Bunu ilk tehditkar IŞİD bombası ile bir anda dönüp koparılan sürecin zaten kaybolmuş olduğunun ispatı şeklinde okumak mümkün.  Nicedir beklenen hazırlığı yapılan bir B planı devreye sokulmak isteniyor. Dün Davutoğlu’nun manşetler çıkan sözünü de böyle yorumlamak gerekiyor: Biz IŞİD’e zaten vuracaktık diyor, Başbakan. Devamını biz getirelim evet vuracaktınız, ama çözüm  sürecini tamamen bitirmeyi beklediniz, veya çözüm sürecini esasında bitirdiniz ama buna vesile olacak bir eylemi beklediniz.
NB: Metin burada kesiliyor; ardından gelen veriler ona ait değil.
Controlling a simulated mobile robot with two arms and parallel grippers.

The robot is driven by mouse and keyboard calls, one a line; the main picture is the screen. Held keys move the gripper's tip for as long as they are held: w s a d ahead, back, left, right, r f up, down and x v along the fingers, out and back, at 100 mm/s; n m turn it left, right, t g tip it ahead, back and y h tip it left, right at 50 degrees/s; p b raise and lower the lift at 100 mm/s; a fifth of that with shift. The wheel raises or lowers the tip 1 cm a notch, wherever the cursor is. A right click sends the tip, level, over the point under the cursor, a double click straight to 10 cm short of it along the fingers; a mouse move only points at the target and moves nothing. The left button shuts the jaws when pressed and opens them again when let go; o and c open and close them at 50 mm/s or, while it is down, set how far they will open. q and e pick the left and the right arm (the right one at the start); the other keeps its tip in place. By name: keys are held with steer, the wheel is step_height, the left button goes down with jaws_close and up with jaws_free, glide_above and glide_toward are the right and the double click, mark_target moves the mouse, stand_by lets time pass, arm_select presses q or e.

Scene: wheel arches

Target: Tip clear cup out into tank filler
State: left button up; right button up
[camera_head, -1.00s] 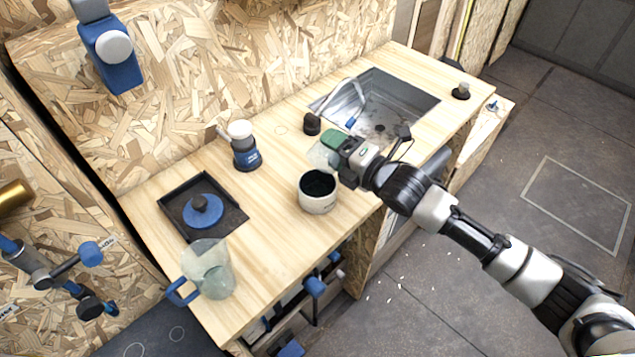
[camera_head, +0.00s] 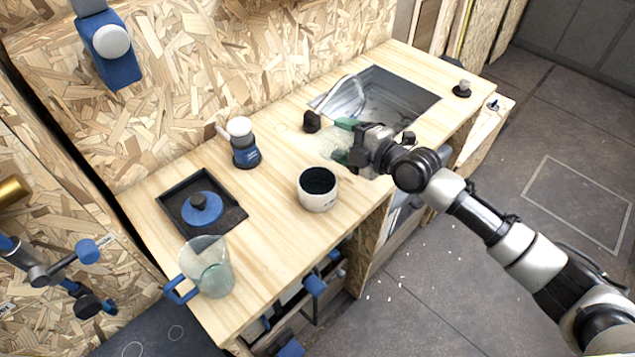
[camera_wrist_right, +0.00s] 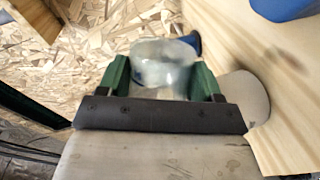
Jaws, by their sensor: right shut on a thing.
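My right gripper (camera_head: 343,140) is shut on the clear cup (camera_head: 329,139), above the counter between the white pot and the sink. In the right wrist view the see-through cup (camera_wrist_right: 163,62) sits between the green fingers of this gripper (camera_wrist_right: 160,80). It looks tilted in the head view, but its contents are unclear. No part is clearly recognisable as the tank filler; a short black fitting (camera_head: 312,121) stands beside the sink, left of the cup.
A white pot with a dark inside (camera_head: 318,197) stands near the counter's front edge. The sink (camera_head: 405,97) lies beyond my right gripper. A blue-based container (camera_head: 245,155), a black tray (camera_head: 232,220) with a blue lid (camera_head: 201,211), and a clear jug (camera_head: 215,277) stand to the left.

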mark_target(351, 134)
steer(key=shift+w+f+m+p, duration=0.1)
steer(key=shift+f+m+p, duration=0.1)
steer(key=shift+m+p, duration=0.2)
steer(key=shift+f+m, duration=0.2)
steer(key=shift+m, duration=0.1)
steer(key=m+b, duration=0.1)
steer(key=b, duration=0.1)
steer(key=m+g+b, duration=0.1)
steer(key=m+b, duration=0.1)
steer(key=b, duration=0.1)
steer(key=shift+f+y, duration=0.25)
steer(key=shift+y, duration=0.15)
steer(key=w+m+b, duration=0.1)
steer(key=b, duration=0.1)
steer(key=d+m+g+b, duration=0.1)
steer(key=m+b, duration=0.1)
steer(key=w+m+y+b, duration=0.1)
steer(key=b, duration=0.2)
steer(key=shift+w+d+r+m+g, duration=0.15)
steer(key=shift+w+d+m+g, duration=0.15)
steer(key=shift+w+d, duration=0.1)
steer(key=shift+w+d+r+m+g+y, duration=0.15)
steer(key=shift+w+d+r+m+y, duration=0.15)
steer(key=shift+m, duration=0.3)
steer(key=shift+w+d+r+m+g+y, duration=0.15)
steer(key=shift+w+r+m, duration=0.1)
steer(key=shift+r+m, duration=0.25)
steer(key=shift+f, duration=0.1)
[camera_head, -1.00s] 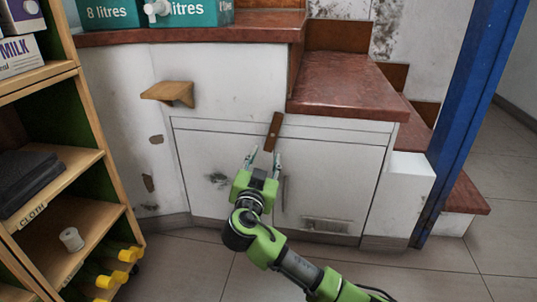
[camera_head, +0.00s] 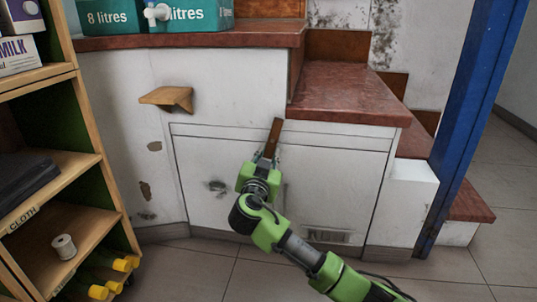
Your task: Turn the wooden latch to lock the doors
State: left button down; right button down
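The wooden latch (camera_head: 273,136) is a dark brown strip at the top middle of the white cupboard doors. It stands nearly upright, leaning a little to the right at its top. The left door (camera_head: 215,170) and the right door (camera_head: 335,185) look closed below it. My right gripper (camera_head: 266,159) is at the latch's lower end, with a finger on either side of it. The gripper body hides the lower part of the latch, and I cannot tell whether the fingers touch it. My left gripper is not in view.
A wooden shelf unit (camera_head: 92,135) stands at the left. A small wooden bracket (camera_head: 168,98) sticks out from the wall left of the doors. Red-brown steps (camera_head: 345,90) rise above the cupboard, and a blue post (camera_head: 468,120) stands at the right. Tiled floor is clear in front.

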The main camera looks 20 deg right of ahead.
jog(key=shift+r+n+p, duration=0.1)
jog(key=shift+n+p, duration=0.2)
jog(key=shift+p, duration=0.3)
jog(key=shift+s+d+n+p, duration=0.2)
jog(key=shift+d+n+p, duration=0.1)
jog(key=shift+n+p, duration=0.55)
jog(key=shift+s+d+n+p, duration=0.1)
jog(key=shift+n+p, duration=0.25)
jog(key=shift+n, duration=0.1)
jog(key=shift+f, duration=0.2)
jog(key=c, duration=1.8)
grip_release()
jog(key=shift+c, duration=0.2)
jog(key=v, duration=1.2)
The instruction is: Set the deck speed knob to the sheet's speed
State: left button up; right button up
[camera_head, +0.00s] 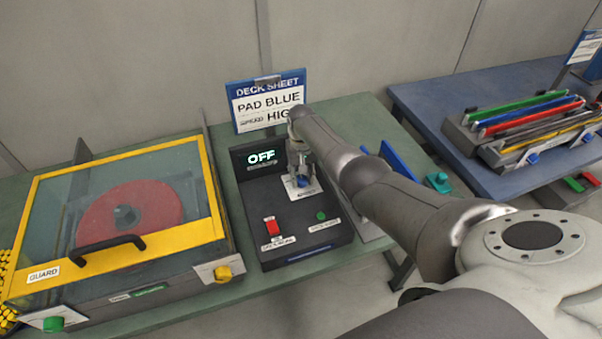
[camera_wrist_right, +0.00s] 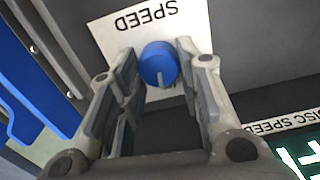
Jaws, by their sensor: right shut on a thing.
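The deck sheet (camera_head: 268,104) stands behind the table's control box and reads PAD BLUE and SPEED HIG; my right arm covers the end of the last word. The black control box (camera_head: 333,233) has a display (camera_head: 262,157) reading OFF. My right gripper (camera_head: 302,178) is over the box's SPEED plate (camera_head: 290,188). In the right wrist view the blue speed knob (camera_wrist_right: 158,64) sits between the fingers, on the white SPEED plate (camera_wrist_right: 190,22). The right gripper is shut on the knob. The knob's pointer is hard to read. My left gripper is not in view.
A glass guard with yellow frame (camera_head: 215,190) covers a red disc (camera_head: 120,220) at left. A blue table (camera_head: 430,100) at right holds a rack of coloured bars (camera_head: 520,115).

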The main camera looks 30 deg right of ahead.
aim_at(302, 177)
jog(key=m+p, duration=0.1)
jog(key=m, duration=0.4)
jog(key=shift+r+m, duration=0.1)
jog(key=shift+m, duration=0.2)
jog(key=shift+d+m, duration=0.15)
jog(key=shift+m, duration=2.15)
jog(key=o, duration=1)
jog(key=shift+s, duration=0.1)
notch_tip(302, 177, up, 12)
Suruç sonrası Ceylanpınar bütün karanlık tarafları ile bu imkanı verdi, bu argümanı sundu.
7 Haziran seçimlerinden sonra İktidar’ın azınlığa düşen ve bir çok bakanın artık milletvekili bile seçilmediği bu hükümet bir savaş ve güvenlik teknokrasisi gibi işliyor. Siyasal temsilin getirdiği faal siyaset alanını tamamen ilga etmiş bir düzenek söz konusu,  hatta tuhaf bir şekilde Meclis de yok. Bu tamamen bir askıya alma hali, istisnai bir hal olarak ara rejim konumudur.

Bu hazin dönemin sonul hedefi de, öyle görünüyor ki, AKP ve MHP’nin birlikte dillendirdiği HDP’nin kapatılması  ve siyasal alanın tamamen dışına itilmesi ile sonuçlanacak mutlak ara dönem halidir. Böylelikle zaten askıda olan temsilin dinamiği tamamen art bir alana atılıp karanlığa itilecektir. Kuşkusuz tıpkı şimdiki şiddet anaforu gibi böylesi bir hamlenin sonucu da uzun on yıllar boyunca daha iyi anlaşılacaktır.

Toplumların yaşam alanlarını korumak ve geleceğe dair umutlar beslemek adına hem geçmişten getirdiği izler hem de geleceği için hedef koyacağı ufuk çizgilerine, ütopyalara ihtiyacı var oysa. Evet, barış yeniden, huzur yeniden ama hem izlerimizi toplamak hem de ufuk çizgisine yeni şeyler koymak kaydıyla. Burada Sosyal demokratlara, Sola büyük görevler düşüyor, tarihte bütün büyük mutabakat dönemlerinde Solcuların izi ve işareti vardır çünkü.